SHORT EXERCISE>
Print the listing as it stands, omitting all images.
══ INPUT RECORDS ══
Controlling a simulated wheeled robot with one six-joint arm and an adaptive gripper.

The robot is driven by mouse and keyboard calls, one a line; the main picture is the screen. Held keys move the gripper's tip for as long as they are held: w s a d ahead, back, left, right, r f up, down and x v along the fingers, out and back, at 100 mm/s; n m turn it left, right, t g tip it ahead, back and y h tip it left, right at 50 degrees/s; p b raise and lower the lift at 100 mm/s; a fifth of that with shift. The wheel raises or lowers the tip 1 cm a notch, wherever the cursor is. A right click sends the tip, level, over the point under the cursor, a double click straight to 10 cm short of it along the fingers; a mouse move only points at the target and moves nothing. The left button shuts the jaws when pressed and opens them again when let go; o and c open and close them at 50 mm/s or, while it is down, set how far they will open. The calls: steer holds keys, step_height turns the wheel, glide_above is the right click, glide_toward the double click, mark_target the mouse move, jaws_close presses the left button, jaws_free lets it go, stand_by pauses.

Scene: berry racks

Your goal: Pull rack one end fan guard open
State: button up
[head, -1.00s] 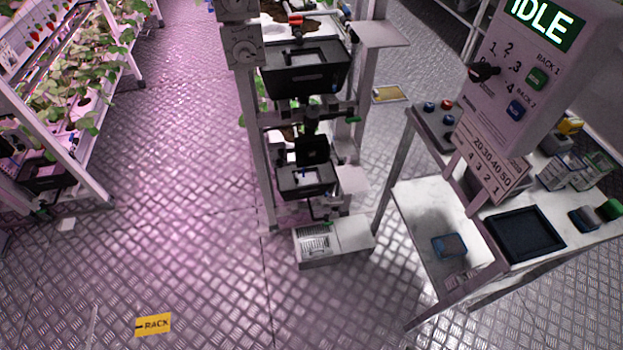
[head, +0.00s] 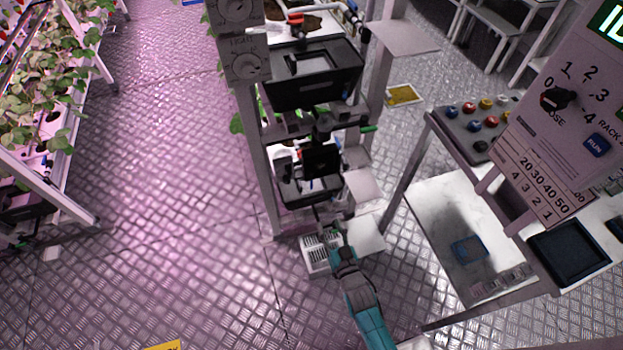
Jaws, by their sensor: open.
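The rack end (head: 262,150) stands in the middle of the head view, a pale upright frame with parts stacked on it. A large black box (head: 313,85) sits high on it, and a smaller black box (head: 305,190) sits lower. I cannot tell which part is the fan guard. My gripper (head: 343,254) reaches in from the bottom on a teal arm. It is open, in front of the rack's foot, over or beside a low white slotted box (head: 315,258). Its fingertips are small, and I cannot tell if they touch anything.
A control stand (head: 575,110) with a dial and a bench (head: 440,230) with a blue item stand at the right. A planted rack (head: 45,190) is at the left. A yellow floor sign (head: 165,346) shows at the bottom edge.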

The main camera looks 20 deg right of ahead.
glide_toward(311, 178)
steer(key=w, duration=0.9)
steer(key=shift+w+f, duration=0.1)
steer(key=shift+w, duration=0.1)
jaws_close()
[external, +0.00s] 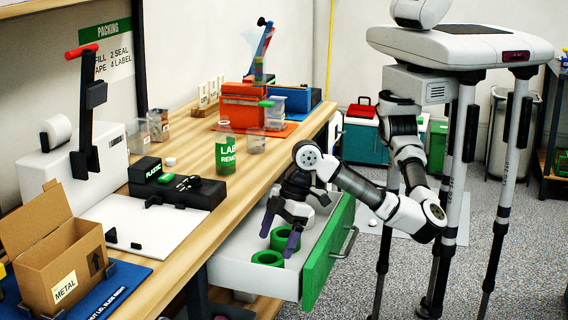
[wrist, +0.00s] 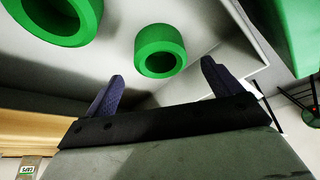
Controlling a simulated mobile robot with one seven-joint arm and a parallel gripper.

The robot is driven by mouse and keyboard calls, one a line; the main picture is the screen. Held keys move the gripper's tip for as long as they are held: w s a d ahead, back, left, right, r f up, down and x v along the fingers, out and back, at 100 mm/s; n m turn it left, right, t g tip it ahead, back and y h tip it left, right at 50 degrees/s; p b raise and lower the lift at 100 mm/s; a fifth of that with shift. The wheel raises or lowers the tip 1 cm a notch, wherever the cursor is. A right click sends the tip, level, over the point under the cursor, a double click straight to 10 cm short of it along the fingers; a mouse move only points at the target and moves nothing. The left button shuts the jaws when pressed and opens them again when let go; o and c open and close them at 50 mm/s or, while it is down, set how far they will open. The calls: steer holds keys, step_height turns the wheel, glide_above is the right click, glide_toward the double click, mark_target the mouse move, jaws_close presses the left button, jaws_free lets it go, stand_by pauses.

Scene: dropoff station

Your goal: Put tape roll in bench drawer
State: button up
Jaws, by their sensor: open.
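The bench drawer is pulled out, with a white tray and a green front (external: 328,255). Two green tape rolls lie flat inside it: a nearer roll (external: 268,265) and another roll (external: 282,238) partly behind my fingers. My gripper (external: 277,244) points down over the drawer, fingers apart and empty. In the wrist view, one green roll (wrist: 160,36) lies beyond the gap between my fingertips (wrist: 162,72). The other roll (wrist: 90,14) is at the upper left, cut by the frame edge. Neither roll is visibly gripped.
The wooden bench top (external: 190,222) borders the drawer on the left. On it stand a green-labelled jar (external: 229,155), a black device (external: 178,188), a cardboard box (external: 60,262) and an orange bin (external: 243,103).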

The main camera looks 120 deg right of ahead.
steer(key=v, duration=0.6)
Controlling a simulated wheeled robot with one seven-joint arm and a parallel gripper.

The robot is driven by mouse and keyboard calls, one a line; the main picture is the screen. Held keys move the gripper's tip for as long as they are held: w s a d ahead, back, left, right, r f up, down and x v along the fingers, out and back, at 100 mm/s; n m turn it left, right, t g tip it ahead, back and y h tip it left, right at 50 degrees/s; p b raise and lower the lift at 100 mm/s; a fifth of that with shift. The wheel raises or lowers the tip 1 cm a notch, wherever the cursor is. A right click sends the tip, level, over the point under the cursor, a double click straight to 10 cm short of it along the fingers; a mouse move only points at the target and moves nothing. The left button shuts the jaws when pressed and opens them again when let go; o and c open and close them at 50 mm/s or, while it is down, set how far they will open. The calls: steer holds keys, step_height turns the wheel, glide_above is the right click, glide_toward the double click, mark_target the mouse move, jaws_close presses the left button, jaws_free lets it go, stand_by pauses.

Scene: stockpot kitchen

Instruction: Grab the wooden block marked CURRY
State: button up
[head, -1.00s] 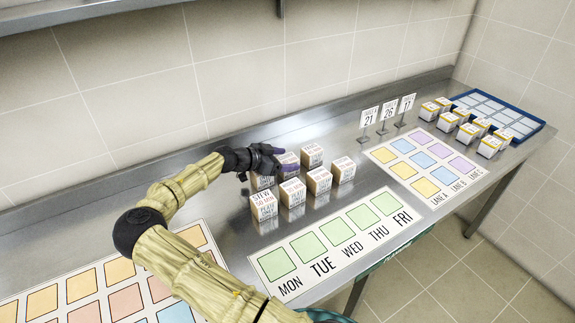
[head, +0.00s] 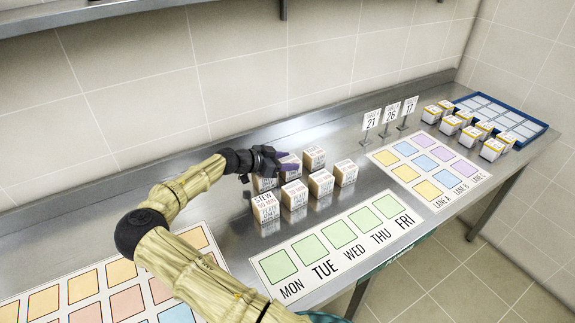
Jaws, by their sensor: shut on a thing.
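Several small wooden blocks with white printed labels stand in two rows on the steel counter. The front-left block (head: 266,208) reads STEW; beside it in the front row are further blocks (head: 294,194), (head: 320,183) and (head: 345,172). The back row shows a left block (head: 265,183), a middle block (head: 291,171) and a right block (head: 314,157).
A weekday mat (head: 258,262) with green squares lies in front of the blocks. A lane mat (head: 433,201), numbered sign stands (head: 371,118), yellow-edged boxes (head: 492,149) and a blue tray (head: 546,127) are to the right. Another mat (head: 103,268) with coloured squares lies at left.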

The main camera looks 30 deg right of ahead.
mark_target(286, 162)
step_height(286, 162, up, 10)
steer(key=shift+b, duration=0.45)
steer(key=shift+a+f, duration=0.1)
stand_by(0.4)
═══
THE RESULT>
Controlling a simulated wheeled robot with one six-joint arm and an adaptive gripper.

The robot is driven by mouse and keyboard calls, one a line; the main picture is the screen. Held keys move the gripper's tip for as long as they are held: w s a d ahead, back, left, right, r f up, down and x v along the fingers, out and back, at 100 mm/s; n m turn it left, right, t g tip it ahead, back and y h tip it left, right at 50 degrees/s; p b raise and lower the lift at 100 mm/s; a fifth of that with shift. The wheel raises or lowers the tip 1 cm a notch, wherever the cursor is. A right click sends the tip, level, over the point under the cursor, a double click straight to 10 cm short of it along the fingers; a mouse move only points at the target and moves nothing. The left button shuts the jaws when pressed and opens them again when let go; o and c open and close them at 50 mm/s or, while it is down, set how far they will open. The calls: steer holds keys, step_height turns the wheel, glide_above is the right click, glide_toward the double click, mark_target the mouse move, jaws_close presses the left button, jaws_free lets it go, stand_by pauses.

Scene: berry racks

Your goal: Pull rack one end fan guard open
State: button up
[head, -1.00s] 
[head, +0.00s] 
Jaws, by their sensor: open.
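The rack end (head: 262,150) stands in the middle of the head view, a pale upright frame with parts stacked on it. A large black box (head: 313,85) sits high on it, and a smaller black box (head: 305,190) sits lower. I cannot tell which part is the fan guard. My gripper (head: 343,254) reaches in from the bottom on a teal arm. It is open, in front of the rack's foot, over or beside a low white slotted box (head: 315,258). Its fingertips are small, and I cannot tell if they touch anything.
A control stand (head: 575,110) with a dial and a bench (head: 440,230) with a blue item stand at the right. A planted rack (head: 45,190) is at the left. A yellow floor sign (head: 165,346) shows at the bottom edge.

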The main camera looks 20 deg right of ahead.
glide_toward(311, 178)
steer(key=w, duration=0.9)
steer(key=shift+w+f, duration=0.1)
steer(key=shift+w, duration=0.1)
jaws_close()
[external, +0.00s] 
[wrist, +0.00s] 
Controlling a simulated mobile robot with one seven-joint arm and a parallel gripper.

The robot is driven by mouse and keyboard calls, one a line; the main picture is the screen. Held keys move the gripper's tip for as long as they are held: w s a d ahead, back, left, right, r f up, down and x v along the fingers, out and back, at 100 mm/s; n m turn it left, right, t g tip it ahead, back and y h tip it left, right at 50 degrees/s; p b raise and lower the lift at 100 mm/s; a fifth of that with shift. The wheel raises or lowers the tip 1 cm a notch, wherever the cursor is. A right click sends the tip, level, over the point under the cursor, a double click straight to 10 cm short of it along the fingers; a mouse move only points at the target and moves nothing. The left button shuts the jaws when pressed and opens them again when let go; o and c open and close them at 50 mm/s or, while it is down, set how far they will open. The calls: steer holds keys, step_height turns the wheel, glide_above is the right click, glide_toward the double click, mark_target the mouse move, jaws_close presses the left button, jaws_free lets it go, stand_by pauses.

Scene: dropoff station

Your goal: Put tape roll in bench drawer
State: button up
Jaws, by their sensor: open.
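The bench drawer is pulled out, with a white tray and a green front (external: 328,255). Two green tape rolls lie flat inside it: a nearer roll (external: 268,265) and another roll (external: 282,238) partly behind my fingers. My gripper (external: 277,244) points down over the drawer, fingers apart and empty. In the wrist view, one green roll (wrist: 160,36) lies beyond the gap between my fingertips (wrist: 162,72). The other roll (wrist: 90,14) is at the upper left, cut by the frame edge. Neither roll is visibly gripped.
The wooden bench top (external: 190,222) borders the drawer on the left. On it stand a green-labelled jar (external: 229,155), a black device (external: 178,188), a cardboard box (external: 60,262) and an orange bin (external: 243,103).

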The main camera looks 120 deg right of ahead.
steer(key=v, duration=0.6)
Controlling a simulated wheeled robot with one seven-joint arm and a parallel gripper.

The robot is driven by mouse and keyboard calls, one a line; the main picture is the screen. Held keys move the gripper's tip for as long as they are held: w s a d ahead, back, left, right, r f up, down and x v along the fingers, out and back, at 100 mm/s; n m turn it left, right, t g tip it ahead, back and y h tip it left, right at 50 degrees/s; p b raise and lower the lift at 100 mm/s; a fifth of that with shift. The wheel raises or lowers the tip 1 cm a notch, wherever the cursor is. A right click sends the tip, level, over the point under the cursor, a double click straight to 10 cm short of it along the fingers; a mouse move only points at the target and moves nothing. The left button shuts the jaws when pressed and opens them again when let go; o and c open and close them at 50 mm/s or, while it is down, set how far they will open. The calls: steer holds keys, step_height turns the wheel, glide_above is the right click, glide_toward the double click, mark_target the mouse move, jaws_close presses the left button, jaws_free lets it go, stand_by pauses.

Scene: stockpot kitchen

Instruction: Grab the wooden block marked CURRY
State: button up
[head, -1.00s] 
[head, +0.00s] 
Jaws, by their sensor: shut on a thing.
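Several small wooden blocks with white printed labels stand in two rows on the steel counter. The front-left block (head: 266,208) reads STEW; beside it in the front row are further blocks (head: 294,194), (head: 320,183) and (head: 345,172). The back row shows a left block (head: 265,183), a middle block (head: 291,171) and a right block (head: 314,157).
A weekday mat (head: 258,262) with green squares lies in front of the blocks. A lane mat (head: 433,201), numbered sign stands (head: 371,118), yellow-edged boxes (head: 492,149) and a blue tray (head: 546,127) are to the right. Another mat (head: 103,268) with coloured squares lies at left.

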The main camera looks 30 deg right of ahead.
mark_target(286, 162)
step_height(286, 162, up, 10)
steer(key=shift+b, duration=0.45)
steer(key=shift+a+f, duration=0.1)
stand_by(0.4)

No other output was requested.